King: “We Do Not Take Children Hostage in Legislative Negotiations”

In speech on Senate floor, King disputes arguments in favor of Administration’s family separation policy, urges President to end practice.

WASHINGTON, D.C. – In a speech on the floor of the Senate, U.S. Senator Angus King today criticized the Administration’s policy of separating immigrant children from their parents at the border, which has resulted in more than 2,000 immigrant children being separated from their families in the last six weeks. In his remarks, Senator King pushed back against justifications that have been used in support of the policy, including that it serves as a deterrent, is morally justified by the Bible, or that the policy serves as a bargaining chip to force an immigration deal, as well as establishing that this is an Administration policy, not one mandated under the law.  

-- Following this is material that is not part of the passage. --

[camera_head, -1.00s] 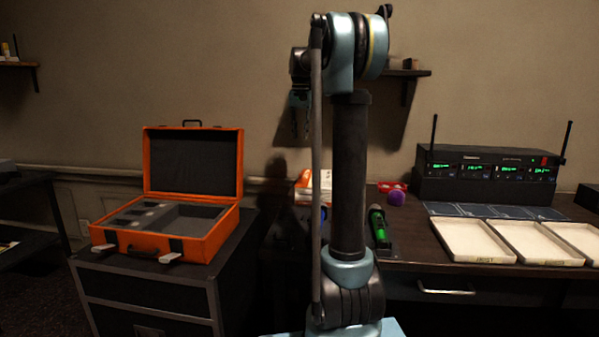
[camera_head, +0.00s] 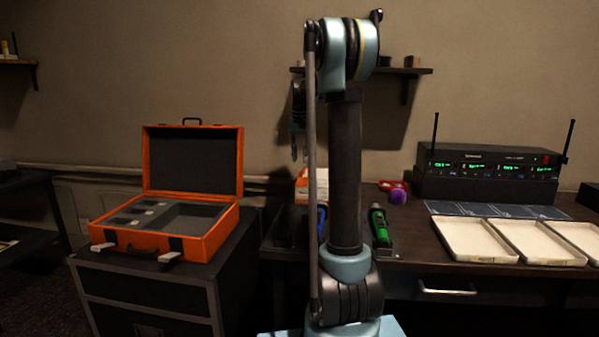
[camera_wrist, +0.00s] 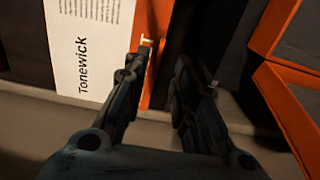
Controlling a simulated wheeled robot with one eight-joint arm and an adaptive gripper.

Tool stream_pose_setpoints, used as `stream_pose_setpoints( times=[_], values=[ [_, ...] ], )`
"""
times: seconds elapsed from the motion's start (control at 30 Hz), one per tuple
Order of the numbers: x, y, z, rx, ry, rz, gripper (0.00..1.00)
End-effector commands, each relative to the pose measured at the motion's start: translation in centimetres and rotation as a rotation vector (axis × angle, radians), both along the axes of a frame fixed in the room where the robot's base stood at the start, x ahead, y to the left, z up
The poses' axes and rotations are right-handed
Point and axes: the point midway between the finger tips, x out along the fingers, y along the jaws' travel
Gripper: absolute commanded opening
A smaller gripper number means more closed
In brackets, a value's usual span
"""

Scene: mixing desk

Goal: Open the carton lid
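The carton (camera_head: 301,190) is a white and orange box on the desk, partly hidden behind my arm in the head view. In the wrist view its white panel (camera_wrist: 92,45) with the word "Tonewick" and an orange edge lie at the upper left. I cannot tell clearly how its lid stands. My gripper (camera_wrist: 162,58) is open and empty, with a gap between its two dark fingers. The left finger overlaps the carton's orange edge in the picture; contact cannot be told. In the head view my gripper (camera_head: 298,150) hangs above and behind the desk's left end, seen nearly edge-on.
An open orange case (camera_head: 150,243) stands on a black cabinet (camera_head: 150,290) at left; its edge shows at right in the wrist view (camera_wrist: 285,110). A green-banded microphone (camera_head: 380,228), purple ball (camera_head: 397,196), receiver rack (camera_head: 487,175) and white trays (camera_head: 475,240) are on the desk.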

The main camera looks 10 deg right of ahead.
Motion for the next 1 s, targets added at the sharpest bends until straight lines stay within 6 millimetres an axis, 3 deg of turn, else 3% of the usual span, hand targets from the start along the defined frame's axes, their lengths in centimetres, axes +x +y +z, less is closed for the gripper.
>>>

“Difficult issues are amenable to humane and decent solutions. Solutions that take into account our values, that take into account the underlying principles upon which this country is based and this is one that could be resolved without this drastic policy of separating children from their parents,” said Senator King. “…This problem, Madame President, could be resolved by a phone call from President of the United States to the Attorney General. This is not the law. This is a policy of enforcement adopted by this administration in April, implemented in May, and has brought us to the place where 2,000 children have been forcibly separated from their parents…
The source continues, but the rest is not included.